_Job:_
Without altering anything, output the material below.

_Records excerpted from a collection:_
• • •

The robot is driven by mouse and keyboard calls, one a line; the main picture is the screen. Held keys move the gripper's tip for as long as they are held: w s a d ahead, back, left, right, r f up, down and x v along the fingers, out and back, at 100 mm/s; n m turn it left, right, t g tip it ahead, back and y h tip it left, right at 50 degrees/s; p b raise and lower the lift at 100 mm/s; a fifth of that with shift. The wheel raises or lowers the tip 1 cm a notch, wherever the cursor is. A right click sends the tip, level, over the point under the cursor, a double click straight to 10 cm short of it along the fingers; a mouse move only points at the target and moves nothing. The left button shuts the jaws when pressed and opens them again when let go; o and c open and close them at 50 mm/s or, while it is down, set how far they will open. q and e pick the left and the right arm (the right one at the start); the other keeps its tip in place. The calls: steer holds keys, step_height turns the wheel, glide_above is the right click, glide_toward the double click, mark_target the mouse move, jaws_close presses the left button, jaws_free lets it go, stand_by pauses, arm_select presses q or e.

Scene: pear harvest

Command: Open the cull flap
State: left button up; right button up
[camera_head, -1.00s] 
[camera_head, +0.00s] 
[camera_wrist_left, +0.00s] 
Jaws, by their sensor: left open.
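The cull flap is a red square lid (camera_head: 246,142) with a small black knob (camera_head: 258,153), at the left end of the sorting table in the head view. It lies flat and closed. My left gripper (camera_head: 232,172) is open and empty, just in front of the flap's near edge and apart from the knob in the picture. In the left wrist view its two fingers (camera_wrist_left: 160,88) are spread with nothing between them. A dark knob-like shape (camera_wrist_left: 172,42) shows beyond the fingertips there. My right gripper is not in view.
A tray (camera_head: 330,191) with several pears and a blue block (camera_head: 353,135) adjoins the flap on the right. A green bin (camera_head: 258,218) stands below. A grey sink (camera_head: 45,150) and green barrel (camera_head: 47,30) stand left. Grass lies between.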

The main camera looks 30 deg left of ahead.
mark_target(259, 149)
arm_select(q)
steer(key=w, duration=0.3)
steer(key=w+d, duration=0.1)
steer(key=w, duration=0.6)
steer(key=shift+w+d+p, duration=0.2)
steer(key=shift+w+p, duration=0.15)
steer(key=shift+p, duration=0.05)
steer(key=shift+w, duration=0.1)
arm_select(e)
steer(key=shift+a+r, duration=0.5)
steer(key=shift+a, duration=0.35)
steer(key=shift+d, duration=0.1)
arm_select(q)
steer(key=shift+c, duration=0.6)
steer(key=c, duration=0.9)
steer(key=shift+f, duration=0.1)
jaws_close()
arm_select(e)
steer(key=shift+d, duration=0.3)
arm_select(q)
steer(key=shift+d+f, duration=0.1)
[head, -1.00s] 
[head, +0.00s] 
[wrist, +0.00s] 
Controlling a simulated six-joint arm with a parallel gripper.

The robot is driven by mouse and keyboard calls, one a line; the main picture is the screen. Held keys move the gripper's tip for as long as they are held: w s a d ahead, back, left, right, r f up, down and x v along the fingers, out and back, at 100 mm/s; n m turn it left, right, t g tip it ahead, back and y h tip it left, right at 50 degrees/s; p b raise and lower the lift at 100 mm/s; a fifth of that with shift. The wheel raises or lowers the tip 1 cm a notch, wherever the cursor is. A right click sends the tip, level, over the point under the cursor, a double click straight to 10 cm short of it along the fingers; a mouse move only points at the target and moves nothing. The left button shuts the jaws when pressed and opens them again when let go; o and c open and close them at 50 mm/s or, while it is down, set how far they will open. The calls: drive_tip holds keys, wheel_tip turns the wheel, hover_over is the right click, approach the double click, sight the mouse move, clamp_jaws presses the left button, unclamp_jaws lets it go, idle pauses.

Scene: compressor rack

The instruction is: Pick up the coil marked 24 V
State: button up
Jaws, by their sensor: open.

• • •

_Output for this exercise:_
The robot is driven by mouse and keyboard calls, one a line; the main picture is the screen. Held keys move the gripper's tip for as long as they are held: w s a d ahead, back, left, right, r f up, down and x v along the fingers, out and back, at 100 mm/s; n m turn it left, right, t g tip it ahead, back and y h tip it left, right at 50 degrees/s; p b raise and lower the lift at 100 mm/s; a fifth of that with shift. The wheel raises or lowers the tip 1 cm a notch, wherever the cursor is. A right click sends the tip, level, over the point under the cursor, a double click straight to 10 cm short of it along the fingers; a mouse move only points at the target and moves nothing. The left button shuts the jaws when pressed and opens them again when let go; o and c open and close them at 50 mm/s or, while it is down, set how far they will open. q and e pick the left and the right arm (the right one at the start); the other keeps its tip in place. The calls: steer holds keys, step_height turns the wheel, glide_above is the right click, glide_toward the double click, mark_target the mouse move, jaws_close presses the left button, jaws_free lets it go, stand_by pauses, arm_select presses q or e.

Scene: pear harvest

Command: Open the cull flap
State: left button up; right button up
[camera_head, -1.00s] 
[camera_head, +0.00s] 
[camera_wrist_left, +0.00s] 
Jaws, by their sensor: left open.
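The cull flap is a red square lid (camera_head: 246,142) with a small black knob (camera_head: 258,153), at the left end of the sorting table in the head view. It lies flat and closed. My left gripper (camera_head: 232,172) is open and empty, just in front of the flap's near edge and apart from the knob in the picture. In the left wrist view its two fingers (camera_wrist_left: 160,88) are spread with nothing between them. A dark knob-like shape (camera_wrist_left: 172,42) shows beyond the fingertips there. My right gripper is not in view.
A tray (camera_head: 330,191) with several pears and a blue block (camera_head: 353,135) adjoins the flap on the right. A green bin (camera_head: 258,218) stands below. A grey sink (camera_head: 45,150) and green barrel (camera_head: 47,30) stand left. Grass lies between.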

The main camera looks 30 deg left of ahead.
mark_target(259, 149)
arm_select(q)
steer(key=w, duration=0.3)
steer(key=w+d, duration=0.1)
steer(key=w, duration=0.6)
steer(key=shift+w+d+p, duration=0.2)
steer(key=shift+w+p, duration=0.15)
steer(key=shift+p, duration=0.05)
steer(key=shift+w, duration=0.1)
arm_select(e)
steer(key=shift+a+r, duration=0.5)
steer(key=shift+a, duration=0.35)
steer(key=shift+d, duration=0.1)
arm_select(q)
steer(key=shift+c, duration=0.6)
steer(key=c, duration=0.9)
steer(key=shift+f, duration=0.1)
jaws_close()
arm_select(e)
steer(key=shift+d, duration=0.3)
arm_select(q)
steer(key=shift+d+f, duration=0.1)
[head, -1.00s] 
[head, +0.00s] 
[wrist, +0.00s] 
Controlling a simulated six-joint arm with a parallel gripper.

The robot is driven by mouse and keyboard calls, one a line; the main picture is the screen. Held keys move the gripper's tip for as long as they are held: w s a d ahead, back, left, right, r f up, down and x v along the fingers, out and back, at 100 mm/s; n m turn it left, right, t g tip it ahead, back and y h tip it left, right at 50 degrees/s; p b raise and lower the lift at 100 mm/s; a fifth of that with shift. The wheel raises or lowers the tip 1 cm a notch, wherever the cursor is. A right click sends the tip, level, over the point under the cursor, a double click straight to 10 cm short of it along the fingers; a mouse move only points at the target and moves nothing. The left button shuts the jaws when pressed and opens them again when let go; o and c open and close them at 50 mm/s or, while it is down, set how far they will open. The calls: drive_tip holds keys, wheel_tip turns the wheel, hover_over is the right click, approach the double click, sight the mouse move, clamp_jaws presses the left button, unclamp_jaws lets it go, idle pauses.

Scene: compressor rack

The instruction is: Pick up the coil marked 24 V
State: button up
Jaws, by their sensor: open.

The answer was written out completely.